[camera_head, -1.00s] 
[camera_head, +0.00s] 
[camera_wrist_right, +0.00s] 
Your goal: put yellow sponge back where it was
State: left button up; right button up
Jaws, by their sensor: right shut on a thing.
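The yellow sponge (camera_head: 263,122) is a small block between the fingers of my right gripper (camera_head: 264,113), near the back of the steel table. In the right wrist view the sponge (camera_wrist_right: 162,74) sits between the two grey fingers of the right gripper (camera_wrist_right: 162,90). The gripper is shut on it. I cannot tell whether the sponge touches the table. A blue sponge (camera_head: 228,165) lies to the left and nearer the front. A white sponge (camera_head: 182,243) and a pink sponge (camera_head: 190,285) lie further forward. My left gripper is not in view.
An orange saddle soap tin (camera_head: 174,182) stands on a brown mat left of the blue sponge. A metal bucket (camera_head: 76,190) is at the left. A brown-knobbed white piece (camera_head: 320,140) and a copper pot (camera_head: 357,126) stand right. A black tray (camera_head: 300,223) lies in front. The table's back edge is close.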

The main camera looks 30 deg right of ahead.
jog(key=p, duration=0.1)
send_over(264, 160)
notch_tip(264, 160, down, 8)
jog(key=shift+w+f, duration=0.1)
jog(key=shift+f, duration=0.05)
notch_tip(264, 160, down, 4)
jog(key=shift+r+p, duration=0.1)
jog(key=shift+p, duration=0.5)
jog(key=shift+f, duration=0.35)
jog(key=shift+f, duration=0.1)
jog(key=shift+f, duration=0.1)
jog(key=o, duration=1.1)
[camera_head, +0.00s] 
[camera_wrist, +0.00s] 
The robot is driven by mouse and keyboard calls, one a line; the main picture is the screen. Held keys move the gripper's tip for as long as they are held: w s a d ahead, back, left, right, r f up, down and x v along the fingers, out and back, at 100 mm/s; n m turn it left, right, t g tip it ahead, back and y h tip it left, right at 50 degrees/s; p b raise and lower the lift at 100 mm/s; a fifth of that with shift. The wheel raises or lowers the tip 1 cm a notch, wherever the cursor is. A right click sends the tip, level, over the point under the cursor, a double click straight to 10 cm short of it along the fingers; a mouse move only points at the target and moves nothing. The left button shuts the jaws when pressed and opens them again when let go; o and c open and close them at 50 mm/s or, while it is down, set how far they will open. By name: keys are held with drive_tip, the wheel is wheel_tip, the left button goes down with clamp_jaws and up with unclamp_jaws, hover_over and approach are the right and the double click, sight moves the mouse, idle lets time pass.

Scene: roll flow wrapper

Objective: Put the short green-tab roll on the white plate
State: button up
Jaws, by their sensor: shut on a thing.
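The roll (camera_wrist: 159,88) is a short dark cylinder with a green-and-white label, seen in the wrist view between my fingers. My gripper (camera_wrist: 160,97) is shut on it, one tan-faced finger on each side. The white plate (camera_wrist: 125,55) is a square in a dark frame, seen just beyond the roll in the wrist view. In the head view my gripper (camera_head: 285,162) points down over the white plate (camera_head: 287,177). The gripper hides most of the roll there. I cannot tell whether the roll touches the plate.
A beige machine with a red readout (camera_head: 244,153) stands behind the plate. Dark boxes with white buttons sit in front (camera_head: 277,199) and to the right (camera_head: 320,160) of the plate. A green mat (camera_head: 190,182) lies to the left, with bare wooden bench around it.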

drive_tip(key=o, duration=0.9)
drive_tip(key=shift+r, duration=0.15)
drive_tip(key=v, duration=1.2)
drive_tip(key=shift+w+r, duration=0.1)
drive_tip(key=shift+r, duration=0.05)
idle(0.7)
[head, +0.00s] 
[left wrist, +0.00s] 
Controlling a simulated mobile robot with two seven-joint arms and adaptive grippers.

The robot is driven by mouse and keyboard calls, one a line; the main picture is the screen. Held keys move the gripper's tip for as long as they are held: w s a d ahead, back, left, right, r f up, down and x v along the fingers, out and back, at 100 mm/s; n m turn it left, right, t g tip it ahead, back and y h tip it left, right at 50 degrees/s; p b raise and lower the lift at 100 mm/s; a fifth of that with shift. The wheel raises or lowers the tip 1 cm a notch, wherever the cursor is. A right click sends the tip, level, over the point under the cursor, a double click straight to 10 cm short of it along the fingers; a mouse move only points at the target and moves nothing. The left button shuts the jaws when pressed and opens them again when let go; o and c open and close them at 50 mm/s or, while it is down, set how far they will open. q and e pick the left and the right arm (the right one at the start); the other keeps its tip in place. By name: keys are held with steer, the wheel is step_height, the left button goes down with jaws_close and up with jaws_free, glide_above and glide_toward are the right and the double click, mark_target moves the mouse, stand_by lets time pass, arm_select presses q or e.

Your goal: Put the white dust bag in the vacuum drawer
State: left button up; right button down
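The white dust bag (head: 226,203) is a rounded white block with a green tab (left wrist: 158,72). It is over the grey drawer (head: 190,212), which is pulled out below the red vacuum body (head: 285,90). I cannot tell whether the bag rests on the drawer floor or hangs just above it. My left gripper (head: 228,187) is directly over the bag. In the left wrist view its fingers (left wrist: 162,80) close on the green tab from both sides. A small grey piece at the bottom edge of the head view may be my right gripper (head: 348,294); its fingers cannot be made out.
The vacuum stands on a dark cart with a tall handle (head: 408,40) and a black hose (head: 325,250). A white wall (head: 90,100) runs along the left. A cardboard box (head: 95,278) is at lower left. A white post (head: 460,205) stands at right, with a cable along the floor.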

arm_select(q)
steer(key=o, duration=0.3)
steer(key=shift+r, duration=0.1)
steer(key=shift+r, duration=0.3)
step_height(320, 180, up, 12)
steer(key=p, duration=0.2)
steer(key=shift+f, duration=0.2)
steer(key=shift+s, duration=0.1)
• • • •
The exercise:
Nothing but the lines from the one with "Jaws, by their sensor: shut on a thing." through the one with "Controlling a simulated" should be repeated, and each exactly.

Response:
Jaws, by their sensor: shut on a thing.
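The roll (camera_wrist: 159,88) is a short dark cylinder with a green-and-white label, seen in the wrist view between my fingers. My gripper (camera_wrist: 160,97) is shut on it, one tan-faced finger on each side. The white plate (camera_wrist: 125,55) is a square in a dark frame, seen just beyond the roll in the wrist view. In the head view my gripper (camera_head: 285,162) points down over the white plate (camera_head: 287,177). The gripper hides most of the roll there. I cannot tell whether the roll touches the plate.
A beige machine with a red readout (camera_head: 244,153) stands behind the plate. Dark boxes with white buttons sit in front (camera_head: 277,199) and to the right (camera_head: 320,160) of the plate. A green mat (camera_head: 190,182) lies to the left, with bare wooden bench around it.

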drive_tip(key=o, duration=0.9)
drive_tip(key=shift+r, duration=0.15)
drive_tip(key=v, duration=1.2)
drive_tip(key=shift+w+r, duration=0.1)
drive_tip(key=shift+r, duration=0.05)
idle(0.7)
[head, +0.00s] 
[left wrist, +0.00s] 
Controlling a simulated mobile robot with two seven-joint arms and adaptive grippers.

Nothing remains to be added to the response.